Der Erlebnispfad führt nach links am Waldrand entlang. In regelmäßigen Abständen werden auf Klapptafeln Fragen zur Geschichte der Region gestellt. Nach dem Umblättern erfährt der Wanderer die richtigen Antworten. „Welcher Fluss durchströmte früher das Altmühltal?“ Wer weiß es? Es ist die Urdonau! An dieser Stelle sollen selbstverständlich nicht alle Fragen verraten werden. Die Familie überquert den Kanal an der nächsten Straßenbrücke und wandert, um die Tennisplätze des Essinger Sportplatzes herum, wieder am Kanal entlang. An der nächsten Straßenunterführung bieten sich zwei Rückkehrmöglichkeiten Richtung Esssinger Marktplatz an: Entweder man geht den „Original“-Erlebnispfad über die Ortschaft und den Kirchplatz zurück, oder den sogenannten Kunstweg an der Altmühl entlang, wo moderne Künstler ihre Werke präsentieren.

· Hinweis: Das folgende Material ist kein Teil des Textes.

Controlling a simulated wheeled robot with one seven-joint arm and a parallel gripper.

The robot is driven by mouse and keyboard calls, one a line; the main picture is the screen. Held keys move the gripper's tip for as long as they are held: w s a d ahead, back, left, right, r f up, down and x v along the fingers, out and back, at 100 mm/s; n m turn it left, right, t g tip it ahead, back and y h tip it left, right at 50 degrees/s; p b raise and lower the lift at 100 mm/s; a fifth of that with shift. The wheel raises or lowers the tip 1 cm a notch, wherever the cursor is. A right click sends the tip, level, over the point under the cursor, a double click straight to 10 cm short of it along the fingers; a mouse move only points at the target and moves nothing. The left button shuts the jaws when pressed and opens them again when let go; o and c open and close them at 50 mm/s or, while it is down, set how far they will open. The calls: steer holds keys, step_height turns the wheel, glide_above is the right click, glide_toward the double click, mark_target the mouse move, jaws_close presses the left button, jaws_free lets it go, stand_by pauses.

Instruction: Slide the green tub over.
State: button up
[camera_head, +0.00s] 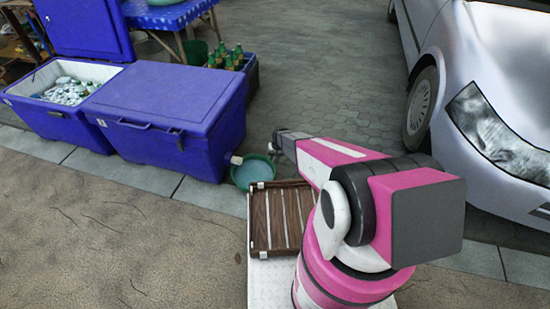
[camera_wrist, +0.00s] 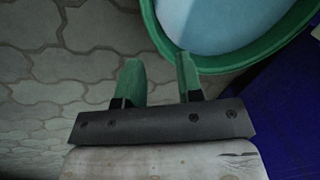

Wer auf dem Weg am Kanal bleibt, kann die Staatsstraße bei der zweiten Unterführung passieren und kommt direkt am Holzbrückerl über den Altwasserarm der Altmühl an. Durch einen Torturm aus dem 14. Jahrhundert gelangt der Wanderer zurück auf dem Marktplatz. An dieser Stelle präsentiert sich Essing von seiner Schokoladenseite: Hoch droben thront die Burg, die dicht aneinandergebauten Häuschen teilen sich den begrenzten Platz unter dem weißen Felsen.